As flechas incendiárias contra os bárbaros, velocíssimas, evocam os mísseis da guerra do Iraque pela CNN. O problema de Russell Crowe é menos o de vencer a luta contra os bárbaros do que o de conquistar o público do Coliseu. Já em Roma, portanto, predominava a sociedade do espetáculo. Mais vale ser simpático à platéia do que cuidar da saúde republicana.

Lutar por Roma, diz alguém no filme, "é lutar por uma idéia...". Nada mais coerente com os bombardeios e intervenções do império americano. "Gladiador" tenta conciliar as figuras do civismo imperial com o belicismo "heróico" de uma América que se esquece do Vietnã.

Como ninguém mais acredita na inocência americana, esse filme faz ironia aos velhos épicos de Hollywood. Mas sua ironia reafirma, de modo odioso, os "valores" _justiça, democracia_ em torno dos quais está a girar o mais louco, o mais fantasioso, o mais benigno e nocivo sistema de dominação sobre o mundo.

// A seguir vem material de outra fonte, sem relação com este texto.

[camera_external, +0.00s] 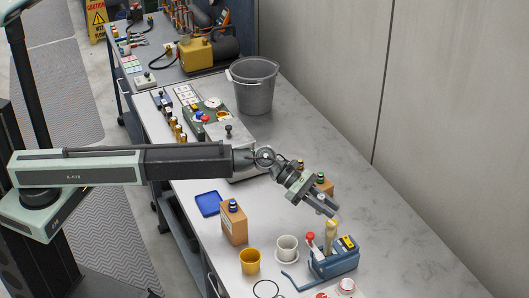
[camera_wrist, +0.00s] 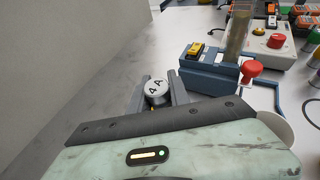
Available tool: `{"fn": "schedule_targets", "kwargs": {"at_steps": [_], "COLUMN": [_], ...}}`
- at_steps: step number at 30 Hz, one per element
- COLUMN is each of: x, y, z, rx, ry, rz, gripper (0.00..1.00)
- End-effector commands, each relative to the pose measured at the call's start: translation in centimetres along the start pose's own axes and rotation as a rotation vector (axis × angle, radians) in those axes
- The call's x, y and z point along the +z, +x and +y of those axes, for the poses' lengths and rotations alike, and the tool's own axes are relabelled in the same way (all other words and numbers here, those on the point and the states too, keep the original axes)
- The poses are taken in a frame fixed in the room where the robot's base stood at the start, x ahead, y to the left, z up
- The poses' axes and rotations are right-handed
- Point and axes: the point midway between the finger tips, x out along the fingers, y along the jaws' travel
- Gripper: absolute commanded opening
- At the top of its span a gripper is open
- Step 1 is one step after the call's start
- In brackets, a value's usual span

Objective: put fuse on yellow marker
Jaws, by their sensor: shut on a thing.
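My gripper (camera_external: 328,208) is above the bench, close to a blue block (camera_external: 337,264). In the wrist view, my gripper (camera_wrist: 158,94) is shut on a fuse (camera_wrist: 157,87) with a grey end cap reading "4 A". The fuse's body is mostly hidden. The blue block (camera_wrist: 207,76) stands to the right of my gripper in the wrist view. It carries a small yellow piece (camera_wrist: 195,49), also visible in the external view (camera_external: 347,243). I cannot tell whether this is the yellow marker. A tan cylinder (camera_wrist: 237,34) stands upright at the block.
A red knob (camera_external: 310,238) rises beside the tan cylinder. A white cup (camera_external: 287,248), yellow cup (camera_external: 250,262) and tan box (camera_external: 234,224) stand to the left. A grey bucket (camera_external: 253,86) is farther back. The bench strip along the wall is clear.

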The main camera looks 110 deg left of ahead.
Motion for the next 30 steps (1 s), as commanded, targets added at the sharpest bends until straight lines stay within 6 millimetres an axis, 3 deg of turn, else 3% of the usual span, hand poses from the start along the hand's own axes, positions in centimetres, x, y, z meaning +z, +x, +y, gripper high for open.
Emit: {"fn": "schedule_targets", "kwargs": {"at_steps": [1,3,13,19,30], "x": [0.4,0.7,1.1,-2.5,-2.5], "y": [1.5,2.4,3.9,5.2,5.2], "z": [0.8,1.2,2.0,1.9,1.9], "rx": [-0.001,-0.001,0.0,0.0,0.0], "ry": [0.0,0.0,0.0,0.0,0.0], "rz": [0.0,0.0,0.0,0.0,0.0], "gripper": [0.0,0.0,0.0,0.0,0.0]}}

Nesse sentido, é um filme ambíguo. Defende ideais republicanos, jeffersonianos, fundados na virtude do pequeno agricultor. Esses se traduzem vagamente numa "grandeza de Roma", numa "idéia de Roma", que Russell Crowe defende com sanguinolência. O lado bélico e idealista do filme contrasta, todavia, com os recursos do cinismo e da alusão.

Tudo se torna irônico quando os próprios romanos estão conscientes de que tudo é espetáculo, de que tudo é pão e circo e de que conquistar midiaticamente a plebe romana, por meio de heroísmos na arena, significa a salvação do herói e da cidade.

O filme se fecha, assim, na própria glorificação do cinema, do espetáculo. A falsidade denunciada por Roland Barthes se torna verdade. "É mentira mesmo": eis o que afirma galhardamente essa superprodução. A "América" sempre será uma idéia democrática, a ser imposta com massacres reais ou cinematográficos. Confiante na farsa que encena, "Gladiador" transforma a ironia em cinismo, rola na ideologia mais cansativa.

Mas o fato de não ter novidade nenhuma, de apostar no reconhecível e no passadista, é saudado como originalidade. O círculo se fecha como uma arena hedionda. Esse filme é detestável.